The Twelve Days of Crisis – LINODE

A Retrospective on Linode’s Holiday DDoS Attacks

Over the twelve days between December 25th and January 5th, Linode saw more than a hundred denial-of-service attacks against every major part of our infrastructure, some severely disrupting service for hundreds of thousands of Linode customers.

I’d like to follow up on my earlier update by providing some more insight into how we were attacked and what we’re doing to stop it from happening again.

Linode Attack Points

Pictured above is an overview of the different infrastructure points that were attacked. Essentially, the attacker moved up our stack in roughly this order:

  • Layer 7 (“400 Bad Request”) attacks toward our public-facing websites
  • Volumetric attacks toward our websites, authoritative nameservers, and other public services
  • Volumetric attacks toward Linode network infrastructure
  • Volumetric attacks toward our colocation provider’s network infrastructure

Most of the attacks were simple volumetric attacks. A volumetric attack is the most common type of distributed denial-of-service (DDoS) attack in which a cannon of garbage traffic is directed toward an IP address, wiping the intended victim off the Internet. It’s the virtual equivalent to intentionally causing a traffic-jam using a fleet of rental cars, and the pervasiveness of these types of attacks has caused hundreds of billions of dollars in economic loss globally.

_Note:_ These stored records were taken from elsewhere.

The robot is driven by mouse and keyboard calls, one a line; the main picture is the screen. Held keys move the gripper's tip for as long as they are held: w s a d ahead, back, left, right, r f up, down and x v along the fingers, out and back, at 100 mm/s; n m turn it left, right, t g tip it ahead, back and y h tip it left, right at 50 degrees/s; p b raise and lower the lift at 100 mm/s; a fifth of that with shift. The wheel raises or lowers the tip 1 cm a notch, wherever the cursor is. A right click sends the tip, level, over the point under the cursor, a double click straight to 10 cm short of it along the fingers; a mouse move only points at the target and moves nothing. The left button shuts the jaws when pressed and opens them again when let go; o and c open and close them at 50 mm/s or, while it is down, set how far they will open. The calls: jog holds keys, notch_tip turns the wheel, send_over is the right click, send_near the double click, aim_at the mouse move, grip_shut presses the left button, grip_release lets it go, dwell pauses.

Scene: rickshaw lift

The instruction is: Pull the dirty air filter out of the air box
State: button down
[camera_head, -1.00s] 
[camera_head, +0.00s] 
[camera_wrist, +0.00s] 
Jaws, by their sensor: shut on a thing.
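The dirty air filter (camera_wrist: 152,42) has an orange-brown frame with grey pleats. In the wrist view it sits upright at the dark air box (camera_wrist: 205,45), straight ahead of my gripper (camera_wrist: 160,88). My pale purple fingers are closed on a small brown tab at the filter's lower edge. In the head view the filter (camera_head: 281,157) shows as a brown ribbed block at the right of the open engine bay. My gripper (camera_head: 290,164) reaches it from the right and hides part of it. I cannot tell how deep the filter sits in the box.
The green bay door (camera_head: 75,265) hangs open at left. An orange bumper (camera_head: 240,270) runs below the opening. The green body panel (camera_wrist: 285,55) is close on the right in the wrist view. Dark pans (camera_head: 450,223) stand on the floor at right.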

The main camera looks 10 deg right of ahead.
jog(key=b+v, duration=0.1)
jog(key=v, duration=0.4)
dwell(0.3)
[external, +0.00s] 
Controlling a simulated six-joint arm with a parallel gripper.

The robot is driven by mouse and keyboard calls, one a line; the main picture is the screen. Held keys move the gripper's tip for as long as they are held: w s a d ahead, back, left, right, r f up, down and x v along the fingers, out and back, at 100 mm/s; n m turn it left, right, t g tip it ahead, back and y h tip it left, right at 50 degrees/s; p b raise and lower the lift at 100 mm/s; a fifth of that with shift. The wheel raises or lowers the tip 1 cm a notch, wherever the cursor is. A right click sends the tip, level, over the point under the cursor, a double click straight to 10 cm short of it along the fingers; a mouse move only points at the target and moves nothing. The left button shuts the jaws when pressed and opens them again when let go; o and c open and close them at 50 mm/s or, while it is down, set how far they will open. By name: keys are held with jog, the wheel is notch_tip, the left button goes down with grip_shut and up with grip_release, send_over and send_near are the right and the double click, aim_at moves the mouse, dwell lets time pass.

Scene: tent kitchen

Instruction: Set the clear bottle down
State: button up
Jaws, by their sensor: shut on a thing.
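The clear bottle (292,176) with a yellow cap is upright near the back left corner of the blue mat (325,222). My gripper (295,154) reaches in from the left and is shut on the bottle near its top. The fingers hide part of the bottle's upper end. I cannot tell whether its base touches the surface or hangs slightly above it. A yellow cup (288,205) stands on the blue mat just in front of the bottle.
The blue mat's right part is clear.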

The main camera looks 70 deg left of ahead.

Typically, Linode sees several dozen volumetric attacks aimed toward our customers each day. However, these attacks almost never affect the wider Linode network because of a tool we use to protect ourselves called remote-triggered blackholing. When an IP address is “blackholed,” the Internet collectively agrees to drop all traffic destined to that IP address, preventing both good and bad traffic from reaching it. For content networks like Linode, which have hundreds of thousands of IPs, blackholing is a blunt but crucial weapon in our arsenal, giving us the ability to ‘cut off a finger to save the hand’ – that is, to sacrifice the customer who is being attacked in order to keep the others online.

Blackholing fails as an effective mitigator under one obvious but important circumstance: when the IP that’s being targeted – say, some critical piece of infrastructure – can’t go offline without taking others down with it. Examples that usually come to mind are “servers of servers,” like API endpoints or DNS servers, that make up the foundation of other infrastructure. While many of the attacks were against our “servers of servers,” the hardest ones for us to mitigate turned out to be the attacks pointed directly toward ours and our colocation providers’ network infrastructure.

Secondary Addresses

The attacks leveled against our network infrastructure were relatively straightforward, but mitigating them was not. As an artifact of history, we segment customers into individual /24 subnets, meaning that our routers must have a “secondary” IP address inside each of these subnets for customers to use as their network gateways. As time has gone by, our routers have amassed hundreds of these secondary addresses, each a potential target for attack.

Of course, this was not the first time that our routers have been attacked directly. Typically, special measures are taken to send blackhole advertisements to our upstreams without blackholing in our core, stopping the attack while allowing customer traffic to pass as usual. However, we were unprepared for the scenario where someone rapidly and unpredictably attacked many dozens of different secondary IPs on our routers. This was for a couple of reasons. First, mitigating attacks on network gear required manual intervention by network engineers which was slow and error-prone. Second, our upstream providers were only able to accept a limited number of blackhole advertisements in order to limit the potential for damage in case of error.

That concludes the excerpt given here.